This is meant to be an immutable log of all the awesome data adventures we've gone on as a team! Any time you're tasked with investigating some MVPD descrepencies please append to this file with a subtitle including the date, partner, and some description of the issue. Here's an example:
## 2022-02-23 Charter is missing impressions for the week of 202207 (Feb 7)
Also, be sure to ask for help from your teammates whenever necessary. Even if it's just to scream, cry, or release emotion in some other way. You'll probably need to.
Godspeed.
Ran the following and got the number in our Redshift:
$ rg -l O$order translated/mvpd/charter/ |
grep -v '_summary' |
bin/sort-translations-by-upload-time | xargs xsv cat rows |
xsv search -s 'Audience Segment Name' 'O78670' | limit-dates '2022-02-07' '2022-02-13' |
xsv select 'Audience Segment Name','Event Date','Event Time','Network','ISCI/ADID','Impressions Delivered' |
bin/accumulate |
just-impressions |
sum-nums
We were unable to produce the numbers from the Big Query or what Toby had given us. After throwing some darts like this:
$ rg -l 'O78553_Charter_VA_Carmax_Carmax_E1188991_A03' translated/mvpd/charter/ |
grep -v '_summary' |
bin/sort-translations-by-upload-time | xargs xsv cat rows |
xsv search -s 'Audience Segment Name' 'O78553_Charter_VA_Carmax_Carmax_E1188991_A03' | limit-dates '2022-01-24' '2022-01-30' |
xsv select 'Audience Segment Name','Event Date','Event Time','Network','ISCI/ADID','Impressions Delivered' |
bin/accumulate |
just-impressions |
sum-nums
$ rg -l 'O78553_Charter_VA_Carmax_Carmax_E1188991_A03' translated/mvpd/charter/ |
grep -v '_summary' |
bin/sort-translations-by-upload-time | xargs xsv cat rows |
xsv search -s 'Audience Segment Name' 'O78553_Charter_VA_Carmax_Carmax_E1188991_A03' | limit-dates '2022-01-24' '2022-01-30' |
xsv select 'Audience Segment Name','Event Date','Event Time','Network','ISCI/ADID','Impressions Delivered' |
- bin/accumulate |
just-impressions |
sum-nums
We got the number. This made us realize that the file had duplicated rows. We loaded the most recent file into Excel, filtered by a single segment, then sorted by event date and event time. We could see that each row was duplicated 5+ times.
The strange things about this:
- Why did their system spit this stuff out in a random way that wasn't obviously evident?
- Why is their system duplicating some more than others?

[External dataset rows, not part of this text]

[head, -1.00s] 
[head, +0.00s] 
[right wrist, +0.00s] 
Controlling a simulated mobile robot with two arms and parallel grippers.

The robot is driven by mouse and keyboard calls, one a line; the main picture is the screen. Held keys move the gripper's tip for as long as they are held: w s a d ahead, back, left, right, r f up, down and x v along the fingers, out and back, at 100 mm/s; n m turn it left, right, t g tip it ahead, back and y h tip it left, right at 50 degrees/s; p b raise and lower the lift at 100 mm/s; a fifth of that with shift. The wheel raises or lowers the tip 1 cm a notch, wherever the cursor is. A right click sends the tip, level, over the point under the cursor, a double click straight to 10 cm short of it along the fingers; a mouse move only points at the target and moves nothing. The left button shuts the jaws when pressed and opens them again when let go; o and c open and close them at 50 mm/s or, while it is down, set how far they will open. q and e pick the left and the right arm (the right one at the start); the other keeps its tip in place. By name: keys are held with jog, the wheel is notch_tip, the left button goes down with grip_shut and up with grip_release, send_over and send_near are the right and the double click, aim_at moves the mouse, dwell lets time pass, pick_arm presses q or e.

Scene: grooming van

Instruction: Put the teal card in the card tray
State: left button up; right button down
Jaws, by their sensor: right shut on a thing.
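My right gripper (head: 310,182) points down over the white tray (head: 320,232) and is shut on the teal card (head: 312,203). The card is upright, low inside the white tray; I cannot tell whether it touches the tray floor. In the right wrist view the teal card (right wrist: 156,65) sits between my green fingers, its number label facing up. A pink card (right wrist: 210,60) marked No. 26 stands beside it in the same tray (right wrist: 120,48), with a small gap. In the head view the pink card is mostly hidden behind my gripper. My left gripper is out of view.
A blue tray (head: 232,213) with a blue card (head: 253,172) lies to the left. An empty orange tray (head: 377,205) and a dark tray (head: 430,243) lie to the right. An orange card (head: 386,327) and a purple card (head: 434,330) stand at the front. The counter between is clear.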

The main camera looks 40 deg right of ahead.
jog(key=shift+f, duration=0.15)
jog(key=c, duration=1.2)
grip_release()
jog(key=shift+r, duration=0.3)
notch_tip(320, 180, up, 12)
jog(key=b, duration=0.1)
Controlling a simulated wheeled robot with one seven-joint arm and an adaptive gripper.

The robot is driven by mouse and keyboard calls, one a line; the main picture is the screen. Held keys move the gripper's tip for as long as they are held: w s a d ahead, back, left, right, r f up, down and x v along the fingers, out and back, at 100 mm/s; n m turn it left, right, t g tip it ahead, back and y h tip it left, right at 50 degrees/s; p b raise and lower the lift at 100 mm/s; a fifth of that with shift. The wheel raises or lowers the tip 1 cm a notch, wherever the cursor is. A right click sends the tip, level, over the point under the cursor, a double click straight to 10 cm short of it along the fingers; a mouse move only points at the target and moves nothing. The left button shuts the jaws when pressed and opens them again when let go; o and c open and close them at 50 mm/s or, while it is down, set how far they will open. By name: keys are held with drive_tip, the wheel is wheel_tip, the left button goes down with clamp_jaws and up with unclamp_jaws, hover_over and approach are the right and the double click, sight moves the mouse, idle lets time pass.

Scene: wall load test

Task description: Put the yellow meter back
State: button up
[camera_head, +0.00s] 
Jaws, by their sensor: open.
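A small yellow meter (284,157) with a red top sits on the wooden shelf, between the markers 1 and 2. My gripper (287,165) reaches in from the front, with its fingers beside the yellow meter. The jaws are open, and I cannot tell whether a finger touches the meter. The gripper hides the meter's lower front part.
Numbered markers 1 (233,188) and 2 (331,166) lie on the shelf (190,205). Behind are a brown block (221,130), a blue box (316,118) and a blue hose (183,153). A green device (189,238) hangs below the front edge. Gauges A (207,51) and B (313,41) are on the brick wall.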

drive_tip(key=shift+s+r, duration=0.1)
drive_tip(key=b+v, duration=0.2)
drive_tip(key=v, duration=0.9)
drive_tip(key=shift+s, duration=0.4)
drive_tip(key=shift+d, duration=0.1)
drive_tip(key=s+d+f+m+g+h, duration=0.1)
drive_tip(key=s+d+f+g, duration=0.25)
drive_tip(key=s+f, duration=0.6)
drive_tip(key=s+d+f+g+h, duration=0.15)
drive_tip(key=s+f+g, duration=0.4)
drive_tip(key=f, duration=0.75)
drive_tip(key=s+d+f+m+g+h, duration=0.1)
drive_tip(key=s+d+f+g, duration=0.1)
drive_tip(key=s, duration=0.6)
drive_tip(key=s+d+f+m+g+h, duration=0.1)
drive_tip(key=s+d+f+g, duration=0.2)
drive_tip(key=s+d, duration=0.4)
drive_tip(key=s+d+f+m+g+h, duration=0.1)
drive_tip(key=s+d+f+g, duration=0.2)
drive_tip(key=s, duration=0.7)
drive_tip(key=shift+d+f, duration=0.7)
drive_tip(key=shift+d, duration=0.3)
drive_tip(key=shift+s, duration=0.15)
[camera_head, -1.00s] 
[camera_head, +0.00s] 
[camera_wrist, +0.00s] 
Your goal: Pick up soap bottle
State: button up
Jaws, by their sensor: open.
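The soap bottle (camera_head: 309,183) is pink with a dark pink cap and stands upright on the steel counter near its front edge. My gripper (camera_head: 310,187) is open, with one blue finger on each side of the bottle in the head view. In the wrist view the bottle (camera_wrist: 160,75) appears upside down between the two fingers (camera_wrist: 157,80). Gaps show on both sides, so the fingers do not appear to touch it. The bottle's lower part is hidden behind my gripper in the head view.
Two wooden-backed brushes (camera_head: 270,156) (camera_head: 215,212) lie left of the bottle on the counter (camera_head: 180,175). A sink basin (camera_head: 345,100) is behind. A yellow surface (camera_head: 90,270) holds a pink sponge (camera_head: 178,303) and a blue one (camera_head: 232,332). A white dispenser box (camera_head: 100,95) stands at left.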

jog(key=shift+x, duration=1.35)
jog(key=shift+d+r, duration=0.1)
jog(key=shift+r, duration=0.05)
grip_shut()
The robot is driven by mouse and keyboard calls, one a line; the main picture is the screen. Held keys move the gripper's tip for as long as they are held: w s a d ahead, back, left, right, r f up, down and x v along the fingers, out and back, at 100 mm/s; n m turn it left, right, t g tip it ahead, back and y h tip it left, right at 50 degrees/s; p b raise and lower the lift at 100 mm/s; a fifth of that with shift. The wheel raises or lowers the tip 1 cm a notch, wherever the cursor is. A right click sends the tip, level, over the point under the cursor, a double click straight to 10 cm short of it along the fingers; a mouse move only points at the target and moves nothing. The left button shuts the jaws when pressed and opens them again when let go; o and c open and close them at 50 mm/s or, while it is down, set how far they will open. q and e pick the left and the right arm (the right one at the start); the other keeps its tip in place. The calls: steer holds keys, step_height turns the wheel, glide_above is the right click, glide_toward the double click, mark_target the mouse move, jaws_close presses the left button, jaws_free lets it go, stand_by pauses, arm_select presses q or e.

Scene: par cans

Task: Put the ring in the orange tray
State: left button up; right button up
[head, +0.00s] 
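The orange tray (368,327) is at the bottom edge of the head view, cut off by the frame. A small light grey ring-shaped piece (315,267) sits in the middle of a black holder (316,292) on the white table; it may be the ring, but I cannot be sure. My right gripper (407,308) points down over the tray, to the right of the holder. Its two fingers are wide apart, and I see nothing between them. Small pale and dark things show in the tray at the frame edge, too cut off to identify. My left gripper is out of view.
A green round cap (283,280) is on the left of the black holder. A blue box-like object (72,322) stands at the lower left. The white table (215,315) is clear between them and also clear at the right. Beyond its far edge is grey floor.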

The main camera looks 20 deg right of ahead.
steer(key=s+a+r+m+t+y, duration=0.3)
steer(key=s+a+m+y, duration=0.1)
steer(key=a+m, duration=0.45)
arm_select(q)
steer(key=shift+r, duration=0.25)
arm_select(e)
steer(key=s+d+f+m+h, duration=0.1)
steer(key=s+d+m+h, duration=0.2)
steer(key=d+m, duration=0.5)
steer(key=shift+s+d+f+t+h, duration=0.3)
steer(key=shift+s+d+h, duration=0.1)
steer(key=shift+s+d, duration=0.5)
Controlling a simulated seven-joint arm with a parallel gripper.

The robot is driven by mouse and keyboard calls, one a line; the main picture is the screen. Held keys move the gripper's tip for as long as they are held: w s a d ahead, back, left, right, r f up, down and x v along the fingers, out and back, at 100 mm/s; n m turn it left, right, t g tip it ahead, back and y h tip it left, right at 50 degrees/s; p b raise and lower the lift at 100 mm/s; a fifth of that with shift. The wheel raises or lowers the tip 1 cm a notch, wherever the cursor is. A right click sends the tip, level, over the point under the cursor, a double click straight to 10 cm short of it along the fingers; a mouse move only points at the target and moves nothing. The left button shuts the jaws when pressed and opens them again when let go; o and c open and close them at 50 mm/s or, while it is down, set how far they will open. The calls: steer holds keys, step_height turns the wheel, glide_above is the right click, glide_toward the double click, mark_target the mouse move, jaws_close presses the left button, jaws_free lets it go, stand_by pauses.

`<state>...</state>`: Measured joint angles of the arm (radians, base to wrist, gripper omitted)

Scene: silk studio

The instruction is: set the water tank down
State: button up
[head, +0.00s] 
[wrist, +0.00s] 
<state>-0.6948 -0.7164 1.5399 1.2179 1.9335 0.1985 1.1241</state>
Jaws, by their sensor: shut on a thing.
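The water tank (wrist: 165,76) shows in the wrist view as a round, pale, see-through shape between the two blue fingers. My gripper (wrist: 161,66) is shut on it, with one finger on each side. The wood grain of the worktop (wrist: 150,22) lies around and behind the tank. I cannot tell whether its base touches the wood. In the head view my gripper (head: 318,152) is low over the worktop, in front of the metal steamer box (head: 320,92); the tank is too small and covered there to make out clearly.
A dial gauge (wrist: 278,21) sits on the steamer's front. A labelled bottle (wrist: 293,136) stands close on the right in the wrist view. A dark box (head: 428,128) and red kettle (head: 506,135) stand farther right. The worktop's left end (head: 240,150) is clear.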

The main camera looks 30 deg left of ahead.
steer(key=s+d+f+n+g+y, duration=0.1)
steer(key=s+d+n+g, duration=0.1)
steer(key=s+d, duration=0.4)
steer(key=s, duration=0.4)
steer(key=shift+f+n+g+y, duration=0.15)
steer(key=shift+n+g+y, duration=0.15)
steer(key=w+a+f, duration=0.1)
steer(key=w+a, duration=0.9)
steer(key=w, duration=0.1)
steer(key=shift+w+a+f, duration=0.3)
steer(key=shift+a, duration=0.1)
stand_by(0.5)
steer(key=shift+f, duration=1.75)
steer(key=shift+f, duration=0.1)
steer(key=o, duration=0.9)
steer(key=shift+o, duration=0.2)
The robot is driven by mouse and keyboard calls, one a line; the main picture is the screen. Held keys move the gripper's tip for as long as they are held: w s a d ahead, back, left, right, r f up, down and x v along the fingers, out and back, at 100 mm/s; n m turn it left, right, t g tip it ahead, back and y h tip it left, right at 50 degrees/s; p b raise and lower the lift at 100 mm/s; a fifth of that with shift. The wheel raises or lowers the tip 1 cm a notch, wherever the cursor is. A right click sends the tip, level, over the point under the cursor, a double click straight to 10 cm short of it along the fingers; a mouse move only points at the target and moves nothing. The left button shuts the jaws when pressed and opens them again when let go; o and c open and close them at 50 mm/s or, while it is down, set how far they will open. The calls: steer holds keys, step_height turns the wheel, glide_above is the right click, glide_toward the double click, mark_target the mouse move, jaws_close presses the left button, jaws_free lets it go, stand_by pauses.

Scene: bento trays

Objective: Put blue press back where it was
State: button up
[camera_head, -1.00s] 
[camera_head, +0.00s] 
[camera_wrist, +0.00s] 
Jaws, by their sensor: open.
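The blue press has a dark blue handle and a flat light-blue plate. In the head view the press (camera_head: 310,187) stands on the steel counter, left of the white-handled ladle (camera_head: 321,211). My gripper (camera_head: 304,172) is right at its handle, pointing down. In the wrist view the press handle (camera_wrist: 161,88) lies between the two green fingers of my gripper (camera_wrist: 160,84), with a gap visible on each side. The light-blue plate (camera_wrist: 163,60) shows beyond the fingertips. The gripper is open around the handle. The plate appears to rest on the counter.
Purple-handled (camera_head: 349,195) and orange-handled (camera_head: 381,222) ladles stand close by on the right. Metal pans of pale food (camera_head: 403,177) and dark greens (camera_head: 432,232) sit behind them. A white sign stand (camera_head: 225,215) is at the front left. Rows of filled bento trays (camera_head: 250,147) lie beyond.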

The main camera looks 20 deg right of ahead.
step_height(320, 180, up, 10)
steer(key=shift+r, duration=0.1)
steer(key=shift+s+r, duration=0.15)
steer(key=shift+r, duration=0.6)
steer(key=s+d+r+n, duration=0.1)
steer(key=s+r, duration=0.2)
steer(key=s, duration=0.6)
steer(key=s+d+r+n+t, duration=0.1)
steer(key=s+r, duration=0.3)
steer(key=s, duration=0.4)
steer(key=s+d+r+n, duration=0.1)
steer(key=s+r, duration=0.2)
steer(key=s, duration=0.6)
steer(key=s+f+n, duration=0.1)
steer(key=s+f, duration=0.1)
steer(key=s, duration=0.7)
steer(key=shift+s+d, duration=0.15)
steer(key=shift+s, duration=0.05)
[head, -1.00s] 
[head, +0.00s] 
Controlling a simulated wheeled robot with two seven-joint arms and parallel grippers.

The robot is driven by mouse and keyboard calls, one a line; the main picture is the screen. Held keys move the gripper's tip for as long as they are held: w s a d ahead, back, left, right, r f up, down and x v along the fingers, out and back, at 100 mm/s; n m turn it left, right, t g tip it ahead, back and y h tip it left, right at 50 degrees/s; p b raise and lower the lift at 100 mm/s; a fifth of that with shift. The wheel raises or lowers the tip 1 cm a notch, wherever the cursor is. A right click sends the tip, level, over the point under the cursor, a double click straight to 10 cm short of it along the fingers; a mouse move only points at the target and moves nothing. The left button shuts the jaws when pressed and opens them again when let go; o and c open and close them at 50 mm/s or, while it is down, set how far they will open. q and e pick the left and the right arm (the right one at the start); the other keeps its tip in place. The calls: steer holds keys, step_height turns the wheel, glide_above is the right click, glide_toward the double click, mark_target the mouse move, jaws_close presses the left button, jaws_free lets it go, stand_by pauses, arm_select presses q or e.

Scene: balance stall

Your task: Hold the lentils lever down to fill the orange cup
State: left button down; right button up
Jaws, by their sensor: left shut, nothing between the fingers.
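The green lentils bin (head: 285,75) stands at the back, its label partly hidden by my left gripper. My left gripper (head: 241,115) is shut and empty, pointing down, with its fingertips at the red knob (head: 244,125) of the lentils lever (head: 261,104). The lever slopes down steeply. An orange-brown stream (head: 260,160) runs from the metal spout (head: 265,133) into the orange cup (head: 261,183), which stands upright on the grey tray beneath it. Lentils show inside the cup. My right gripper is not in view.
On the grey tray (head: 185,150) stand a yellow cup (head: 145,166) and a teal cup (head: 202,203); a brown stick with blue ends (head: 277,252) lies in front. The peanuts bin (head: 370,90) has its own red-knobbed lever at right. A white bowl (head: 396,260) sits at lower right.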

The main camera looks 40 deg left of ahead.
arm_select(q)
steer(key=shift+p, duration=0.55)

Had these 2 rows show up from the bot:
order_number,audience_segment_name,br_dt_key,earliest,latest,s3_imps,bq_imps,imps_diff,expected_imps_if_known
79220,Viacom Reach Booster_Wendy's_1Q22_79323_Enablement_E1195973_Unexposed_FEB,202207,2022-02-07,2022-02-13,0,10707,-10707,
79220,Viacom Reach Booster_Wendy's_1Q22_79323_Enablement_E1195973_Unexposed_FEB,202208,2022-02-17,2022-02-20,0,7413,-7413,
Funny thing is, we don't have an order 79220 in our Dish data...
After investigating, it turned out there was a mapping that didn't surface
itself in Big Query. The reason being only a subset of an element number needed
to be mapped, so there couldn't be a mapping for the whole set. We used our
older dish_element_number_overrides
mechanism in the Python code by making a
few adustements. See commit 413279b
in the vantage-data-pipelines app.